Visarte cherche donc à intervenir en politique et à sensibiliser les différents parlements, aussi bien fédéraux que cantonaux, aux pro­blèmes inhérents à la création visuelle en Suisse. Actuellement, Visarte ne se désintéresse pas de ses activités « normales », c’est-à-dire la gérance d’une caisse d’indemnités journalières pour artistes malades, le soutien financier en cas de détresse, les conseils aussi bien juridiques que pratiques à tous les artistes visuels en difficulté, la distribution de prix pour des ateliers, la diffusion de deux brochures, l’une interne Le bulletin, l’autre plutôt grand public Art Suisse, le lancement de protestations politico-artistiques ou les contacts avec les associations de l’étranger et de Suisse, ceci au sein de l’organisation SuisseCulture.

Le droit d’auteur en péril

Mais la plus grande priorité de l’association est la lutte contre la « loi sur le droit d’auteur », que le Conseil fédéral vient de réviser. Ce dernier se positionne contre l’introduction d’un droit de suite pour les artistes visuels. Il argumente en disant que le droit de suite mettrait en péril la situation privilégiée de la Suisse dans le domaine du marché de l’art et que ce droit ne favoriserait que quelques artistes déjà bien en vogue. Pourtant, grâce à ce droit de suite, les artistes visuels bé­néficieraient, lors de la revente d’une de leurs œuvres sur le marché de l’art, d’une participation financière au produit de cette vente. Une caisse d’entraide serait également alimentée.

Dans tous les autres arts, la participation financière des artistes à la réutilisation de leurs œuvres est une chose qui va de soi depuis longtemps ; les écrivains, musiciens et autres créateurs perçoivent des redevances constantes sur les utilisations de leurs œuvres.
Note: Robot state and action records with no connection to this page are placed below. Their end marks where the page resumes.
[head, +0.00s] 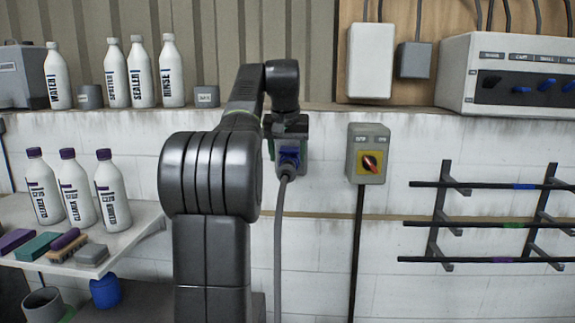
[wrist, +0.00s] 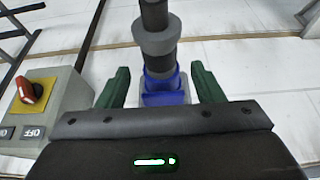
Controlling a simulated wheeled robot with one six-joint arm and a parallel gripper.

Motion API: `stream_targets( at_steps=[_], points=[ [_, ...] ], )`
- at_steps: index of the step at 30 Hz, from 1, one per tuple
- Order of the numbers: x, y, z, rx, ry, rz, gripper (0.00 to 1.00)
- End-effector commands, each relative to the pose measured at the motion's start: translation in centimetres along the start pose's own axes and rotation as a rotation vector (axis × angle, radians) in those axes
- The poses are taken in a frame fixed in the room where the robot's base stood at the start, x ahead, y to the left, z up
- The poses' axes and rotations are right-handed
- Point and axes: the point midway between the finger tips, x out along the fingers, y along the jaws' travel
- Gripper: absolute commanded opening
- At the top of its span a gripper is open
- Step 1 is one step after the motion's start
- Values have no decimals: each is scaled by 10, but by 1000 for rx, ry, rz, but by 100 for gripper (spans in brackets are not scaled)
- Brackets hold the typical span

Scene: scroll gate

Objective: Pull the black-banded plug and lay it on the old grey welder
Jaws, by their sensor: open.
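A plug (head: 289,157) with a blue body hangs at the white wall, and a thick grey cable runs down from it. In the wrist view the plug (wrist: 160,86) shows blue, with a dark section, a grey collar and a dark cable above. My gripper (wrist: 160,76) is open. Its green fingers stand on either side of the blue part with visible gaps, not closed on it. In the head view my gripper (head: 288,130) is at the plug, partly hidden by my arm. A grey machine (head: 22,78) on the far-left ledge may be the old grey welder; it is cut off.
A switch box (head: 369,153) with a red rotary knob is close to the right of the plug. A rack of dark bars (head: 490,223) is on the right wall. Bottles (head: 114,75) line the ledge; a shelf (head: 145,215) holds more bottles and brushes. A labelled panel (head: 455,75) stands upper right.

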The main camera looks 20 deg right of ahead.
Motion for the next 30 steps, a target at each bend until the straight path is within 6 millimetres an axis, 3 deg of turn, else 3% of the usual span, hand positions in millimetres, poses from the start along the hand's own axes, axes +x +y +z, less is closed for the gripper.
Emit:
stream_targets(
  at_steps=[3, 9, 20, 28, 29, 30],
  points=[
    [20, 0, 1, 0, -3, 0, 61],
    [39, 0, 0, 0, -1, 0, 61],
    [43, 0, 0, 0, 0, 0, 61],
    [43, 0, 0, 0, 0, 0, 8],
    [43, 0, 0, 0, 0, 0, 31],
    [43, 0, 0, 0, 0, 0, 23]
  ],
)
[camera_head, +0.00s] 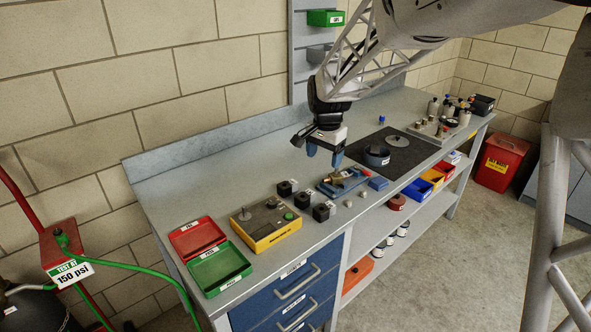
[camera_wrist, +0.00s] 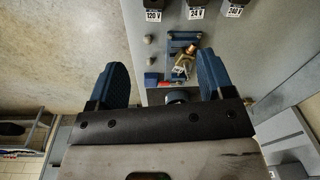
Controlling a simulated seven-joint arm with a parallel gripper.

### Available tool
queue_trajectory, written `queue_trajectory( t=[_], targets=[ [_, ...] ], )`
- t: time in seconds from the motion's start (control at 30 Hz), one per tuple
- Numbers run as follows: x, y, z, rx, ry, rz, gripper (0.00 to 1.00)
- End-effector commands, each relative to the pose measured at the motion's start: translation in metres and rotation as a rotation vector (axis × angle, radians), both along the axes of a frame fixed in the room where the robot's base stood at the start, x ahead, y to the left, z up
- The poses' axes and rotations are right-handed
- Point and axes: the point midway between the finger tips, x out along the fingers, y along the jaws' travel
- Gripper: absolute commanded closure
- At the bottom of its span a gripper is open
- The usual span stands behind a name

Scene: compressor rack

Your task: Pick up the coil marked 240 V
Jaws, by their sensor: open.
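Three black coils with white labels stand in a row on the bench. In the wrist view the coil marked 240 V (camera_wrist: 234,8) is at the top right, partly cut off by the frame edge, beside the 24 V coil (camera_wrist: 196,10) and the 120 V coil (camera_wrist: 153,13). In the head view their labels are too small to read; by the layout, the 240 V coil (camera_head: 286,188) is the one nearest the wall. My gripper (camera_head: 324,156) is open and empty, pointing down above the bench, right of the coils. Its blue fingers frame the wrist view (camera_wrist: 163,76).
A blue fixture with a brass valve (camera_head: 345,178) lies below my gripper, right of the coils. Small metal fittings (camera_head: 348,204) stand near the front edge. A yellow test box (camera_head: 265,226) and red and green trays (camera_head: 220,268) are left. The bench behind the coils is clear.

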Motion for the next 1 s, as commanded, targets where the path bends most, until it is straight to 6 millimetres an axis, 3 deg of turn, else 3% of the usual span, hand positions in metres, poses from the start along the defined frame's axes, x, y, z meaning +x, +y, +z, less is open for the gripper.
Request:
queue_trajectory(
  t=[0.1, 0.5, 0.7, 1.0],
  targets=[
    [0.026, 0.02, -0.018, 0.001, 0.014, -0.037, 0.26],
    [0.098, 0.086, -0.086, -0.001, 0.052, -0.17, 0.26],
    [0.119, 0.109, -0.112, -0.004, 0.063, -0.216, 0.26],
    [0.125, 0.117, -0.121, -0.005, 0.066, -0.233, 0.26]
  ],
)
Selon le Conseil fédéral, seuls les artistes visuels devraient être exclus de toute participation à une éventuelle plus-value ultérieure. Une injustice fondamentale, d’autant plus regrettable que les pays membres de l’Union européenne ont déclaré cette loi obligatoire à partir de 2006.

La Suisse se permet une révision de la « loi sur le droit d’auteur » qui est en contradiction avec les efforts déployés dans les pays voisins. Ce procédé désavantage non seulement les créateurs suisses, qui sont privés ainsi du droit de suite tant en Suisse qu’à l’étranger (réciprocité), mais aussi les artistes d’autres pays qui vendent leurs œuvres en Suisse. Les intermédiaires du marché de l’art, eux, pourront continuer de s’enrichir selon leur bon vouloir.

À nous, Visarte, de nous battre pour une loi équitable et juste, afin de ne pas nous laisser berner par les riches qui veulent absolument garder leurs privilèges peu sociaux et injustes.